Weltweit kostete Warenschwund den Einzelhandel rund 84,165 Mrd. Euro. Dies entspricht einem Umsatzanteil von 1,43 % (+5,9 % zum Vorjahr), so die Ergebnisse des 3. Globalen Diebstahlbarometers, einer Studie zu den Kosten und Ursachen von Warenschwund und Kriminalität im weltweiten Einzelhandel. Bereits seit 2001 ermittelt die jährlich von Warensicherungsspezialist Checkpoint Systems unterstützte Studie Daten für den europäischen und deutschen Handel. Hauptgrund für die Zunahme liegt laut Studie in der weltweiten Wirtschaftskrise. „Ein Drittel des Anstiegs beim Ladendiebstahl führen die befragten Einzelhändler auf die wirtschaftliche Situation zurück“, erklärt Prof. Joshua Bamfield, Direktor des Centre for Retail Research (Nottigham) und Autor der Studie. Nicht nur weltweit, sondern auch in Deutschland und Europa stieg die Zuwachsrate beim Warenschwund damit auf ein neues Rekordniveau seit Studienbeginn.

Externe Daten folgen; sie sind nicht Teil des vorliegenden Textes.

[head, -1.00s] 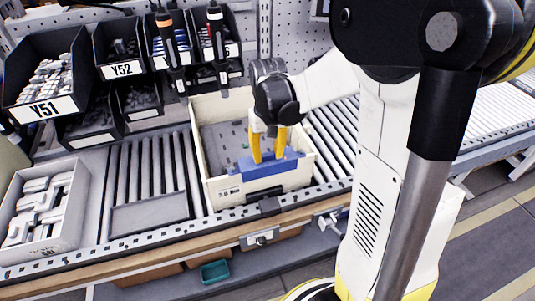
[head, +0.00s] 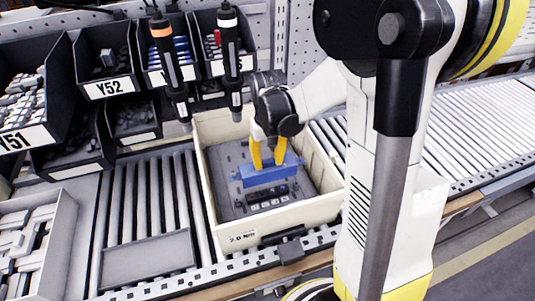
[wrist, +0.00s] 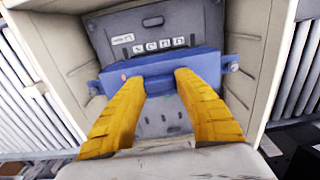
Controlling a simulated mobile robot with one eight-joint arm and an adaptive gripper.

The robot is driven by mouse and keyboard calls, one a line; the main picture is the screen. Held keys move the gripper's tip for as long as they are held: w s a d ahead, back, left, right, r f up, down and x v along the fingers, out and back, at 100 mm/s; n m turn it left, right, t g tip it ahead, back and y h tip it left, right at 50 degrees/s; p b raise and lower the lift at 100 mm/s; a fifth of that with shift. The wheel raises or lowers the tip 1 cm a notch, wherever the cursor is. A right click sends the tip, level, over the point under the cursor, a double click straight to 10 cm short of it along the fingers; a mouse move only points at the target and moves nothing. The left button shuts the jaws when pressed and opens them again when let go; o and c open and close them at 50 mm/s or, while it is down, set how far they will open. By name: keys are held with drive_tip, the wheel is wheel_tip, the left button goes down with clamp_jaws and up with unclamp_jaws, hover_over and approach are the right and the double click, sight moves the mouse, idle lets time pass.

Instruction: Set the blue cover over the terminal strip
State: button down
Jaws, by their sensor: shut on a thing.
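The blue cover (head: 266,175) is a long block with a small tab at each end. My gripper (head: 267,162) is shut on it with its yellow fingers and holds it inside the cream tote. In the wrist view the cover (wrist: 160,72) spans between the fingertips of my gripper (wrist: 160,82). The terminal strip (head: 268,195) is a dark row with pale labels on the grey panel in the tote. It also shows in the wrist view (wrist: 150,20), just beyond the cover. The cover appears beside the strip; its height above the panel is hard to tell.
The cream tote (head: 245,235) has raised walls around the panel and sits on the roller conveyor (head: 145,200). Two hanging screwdrivers (head: 232,60) (head: 168,65) are behind the tote. Black bins (head: 105,65) stand at the back left. A tray of grey parts (head: 35,245) is at the left.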

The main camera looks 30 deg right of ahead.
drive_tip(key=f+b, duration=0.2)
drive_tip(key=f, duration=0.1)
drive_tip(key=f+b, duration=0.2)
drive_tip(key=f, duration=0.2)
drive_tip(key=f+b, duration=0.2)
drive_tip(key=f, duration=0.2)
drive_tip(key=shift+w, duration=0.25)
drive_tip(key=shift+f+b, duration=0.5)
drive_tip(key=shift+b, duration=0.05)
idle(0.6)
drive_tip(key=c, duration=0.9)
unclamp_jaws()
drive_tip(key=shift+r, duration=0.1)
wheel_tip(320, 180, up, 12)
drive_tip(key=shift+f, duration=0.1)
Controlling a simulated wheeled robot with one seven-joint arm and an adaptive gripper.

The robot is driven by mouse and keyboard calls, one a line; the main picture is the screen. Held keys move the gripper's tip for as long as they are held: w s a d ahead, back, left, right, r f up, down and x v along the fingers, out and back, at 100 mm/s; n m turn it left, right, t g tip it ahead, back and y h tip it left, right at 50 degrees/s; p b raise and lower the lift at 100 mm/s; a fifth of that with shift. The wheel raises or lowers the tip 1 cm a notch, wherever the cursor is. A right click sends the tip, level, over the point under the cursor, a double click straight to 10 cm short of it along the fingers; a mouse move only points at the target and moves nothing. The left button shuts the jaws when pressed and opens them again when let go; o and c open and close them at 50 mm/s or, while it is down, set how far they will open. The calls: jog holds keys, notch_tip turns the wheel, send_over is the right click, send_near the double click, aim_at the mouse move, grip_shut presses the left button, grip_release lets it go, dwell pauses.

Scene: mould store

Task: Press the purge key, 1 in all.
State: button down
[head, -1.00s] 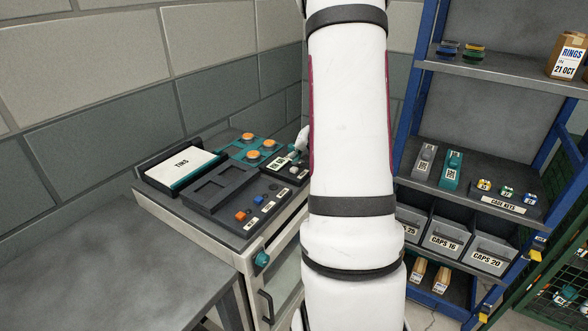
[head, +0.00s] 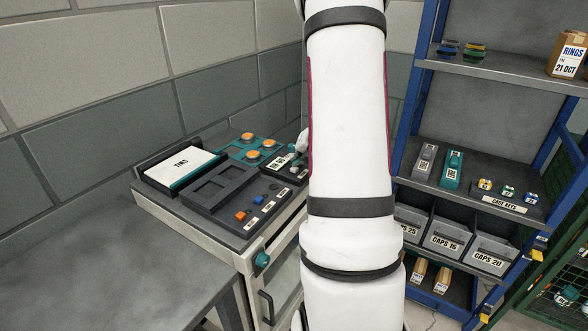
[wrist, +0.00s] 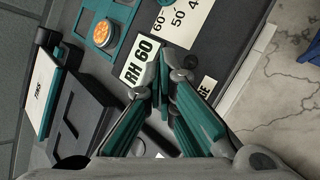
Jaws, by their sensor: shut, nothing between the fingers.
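My gripper (wrist: 164,62) is shut and empty, with its fingertips low over the dark control panel (wrist: 240,52) in the wrist view. The tips are beside the display reading RH 60 (wrist: 139,62). A white label (wrist: 208,87) ending in "GE" shows just right of the fingers and is partly covered by them. The purge key itself is not clearly seen; the fingers hide the panel around that label, and I cannot tell whether they touch it. In the head view my arm hides most of the gripper and part of the panel.
Small orange and blue blocks (head: 240,216) lie in front. A blue shelf rack (head: 408,100) stands right; the grey table (head: 110,265) is clear.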

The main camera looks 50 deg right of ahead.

Aus kriminologischer Sicht gibt es einige Hinweise, wonach mit steigenden Arbeitslosenzahlen auch die Kriminalität zunimmt. „Einige Kriminelle würden ansonsten harten Zeiten gegenüberstehen. Für Menschen, deren Familieneinkommen wegen Arbeitslosigkeit oder Kurzarbeit gesunken ist, könnte Diebstahl eine Möglichkeit sein, ihren bisherigen Lebensstil zu halten. Das Scheitern des Finanzsystems und der Politik in vielen Ländern hat viele Menschen ernüchtert. Sie könnten nun der Meinung sein, sich selbst um ihre eigenen Interessen kümmern zu müssen – auch mit illegalen Methoden –, da kein Vertrauen mehr in andere besteht, die Situation zu verändern“, so Prof. Bamfield weiter.

Verringerte Ausgaben in Diebstahlprävention
Den größten Anteil am Warenschwund hat der Ladendiebstahl: 53,6 % (2,8 Mrd. Euro) gehen auf das Konto von Kunden, 25,7 % (1,3 Mrd. Euro) verschwinden durch unehrliche Mitarbeiter. Den Rest verschulden Lieferanten (5,4 %; 0,3 Mrd. Euro) sowie interne Fehler (15,3 %, 0,8 Mrd. Euro). Durch Einzelhandelskriminalität wurde der deutsche Handel damit insgesamt mit rund 5,6 Mrd. Euro belastet. Neben den diebstahlbedingten Verlusten sind darin auch sicherheitsbezogene Kosten in Höhe von knapp 1,2 Mrd. Euro enthalten.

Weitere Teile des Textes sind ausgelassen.